Para Bruno Barros, assumir sua opção sexual não foi um problema. “Contei primeiramente a minha mãe, já não aguentava mais guardar pra mim. Depois de um ano, contei ao meu avô. E depois de um tempo, ao meu irmão. Minha mãe chorou, disse que me respeitava e que sempre iria me aceitar, que sempre soube. Mas que tinha medo, pois eu iria sofrer. Meu avô ficou quieto. Meu irmão teve a melhor reação. Ele disse que sempre soube e que me apoiava 100%”. Já o estudante bauruense C.E.O., que não quis se identificar, não contou à sua família que é homossexual, embora acredite que já desconfiem. “Minha família ainda não sabe. Acho que se soubessem, a reação seria de preocupação, pela grande violência e repúdio aos homossexuais”, explica.
Apesar dos avanços e conquistas dos homossexuais, como a permissão para união estável, ainda não há uma lei que caracterize a homofobia como crime. Contudo, a Associação Brasileira de Gays, Lésbicas, Bissexuais, Travestis e Transexuais (ABGLT), juntamente com mais de 200 organizações afiliadas, desenvolveram o Projeto de Lei 5003/2001, que mais tarde veio se tornar o Projeto de Lei da Câmara (PLC) 122/2006, propondo a criminalização da homofobia no Brasil.
Caso esse projeto seja aprovado no Congresso Nacional, o PLC mudará a Lei nº 7.716, de 5 de janeiro de 1989, caracterizando crime a discriminação ou preconceito de gênero, sexo, orientação sexual e identidade de gênero. Em outras palavras, qualquer pessoa que sofrer discriminação por causa de sua orientação sexual poderá prestar queixa em qualquer delegacia policial e abrir um processo judicial. Um dos motivos que justifica essa lei, segundo a ABGLT, é o fato de que aproximadamente 10% dos brasileiros sofrem discriminação, como violência física e agressão verbal, e os agressores continuam impunes. Para o estudante C.E.O., a lei é importante, mas apenas isso não basta; “para o fim da homofobia teremos que ensinar, começando nas escolas, que deveriam tratar melhor os assuntos sobre diversidade. Mas, claro que os homofóbicos deveriam receber uma punição pela discriminação, como qualquer outro crime que temos descritos no Código Penal brasileiro”.
Ainda que o debate sobre a homofobia na mídia esteja crescendo e a aceitação do assunto seja cada vez maior, os índices mostram que falta muito para que a homossexualidade seja aceita.
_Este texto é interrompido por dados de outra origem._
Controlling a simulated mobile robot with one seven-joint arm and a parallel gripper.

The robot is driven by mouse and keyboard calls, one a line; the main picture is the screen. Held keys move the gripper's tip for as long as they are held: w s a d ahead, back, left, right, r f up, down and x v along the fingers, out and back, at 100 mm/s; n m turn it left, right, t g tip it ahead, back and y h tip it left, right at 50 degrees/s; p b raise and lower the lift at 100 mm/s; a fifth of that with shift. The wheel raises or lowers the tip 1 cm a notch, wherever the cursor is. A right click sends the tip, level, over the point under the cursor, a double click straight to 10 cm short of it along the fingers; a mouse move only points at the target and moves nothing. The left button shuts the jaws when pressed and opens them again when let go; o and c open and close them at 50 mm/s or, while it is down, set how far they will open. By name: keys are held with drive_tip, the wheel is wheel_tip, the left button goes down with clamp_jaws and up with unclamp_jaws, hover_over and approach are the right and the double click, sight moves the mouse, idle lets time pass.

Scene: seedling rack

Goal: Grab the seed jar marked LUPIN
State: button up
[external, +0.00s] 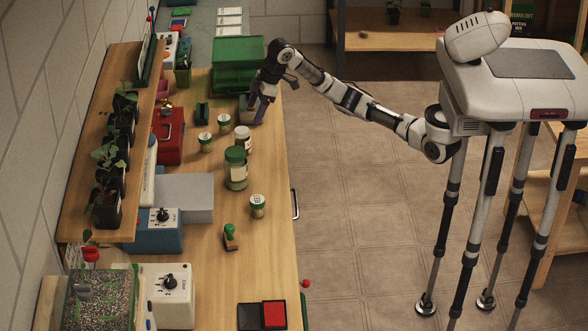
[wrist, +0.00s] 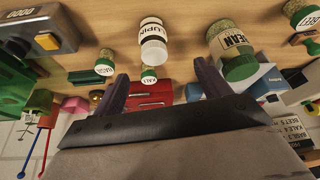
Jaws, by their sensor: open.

De acordo com o Instituto Brasileiro de Geografia e Estatística (IBGE), 145 moradores de Bauru afirmaram viverem uniões homossexuais em 2010. Essa é a primeira vez que o censo faz esse tipo de contagem e revela dados interessantes, mas não surpreendentes, uma vez que esse número foi considerado, pelos coordenadores do censo em Bauru, um resultado ainda tímido, se comparado ao de outras regiões. A psicóloga Milena observa que a luta pela diversidade e contra a homofobia existe há tempos e só agora vem tendo real importância. Talvez por isso, ainda sejam poucos os que assumem fazer parte de uma relação homossexual. “É realmente importante que essa luta continue crescendo para que continue modificando pensamentos ou abrindo mentes”, acrescenta.
“Preconceito é tão século passado que é ridículo ainda existir”. É assim que Bruno Barros define a homofobia. Em um país que passa a idéia de aceitação da diversidade, falta muito para o preconceito desaparecer, mas algumas mudanças já vêm ocorrendo. “Aprovamos a lei que institui a Semana de Combate ao Preconceito e à Violência, que se encerra com a Parada da Diversidade. Além disso, aprovamos na Câmara o Conselho Municipal de Atenção à Diversidade Sexual. Creio que avançamos bastante. Com certeza ainda não é o suficiente, mas o que já se fez coloca Bauru na vanguarda do movimento LGBT no estado de São Paulo”, finaliza Winck.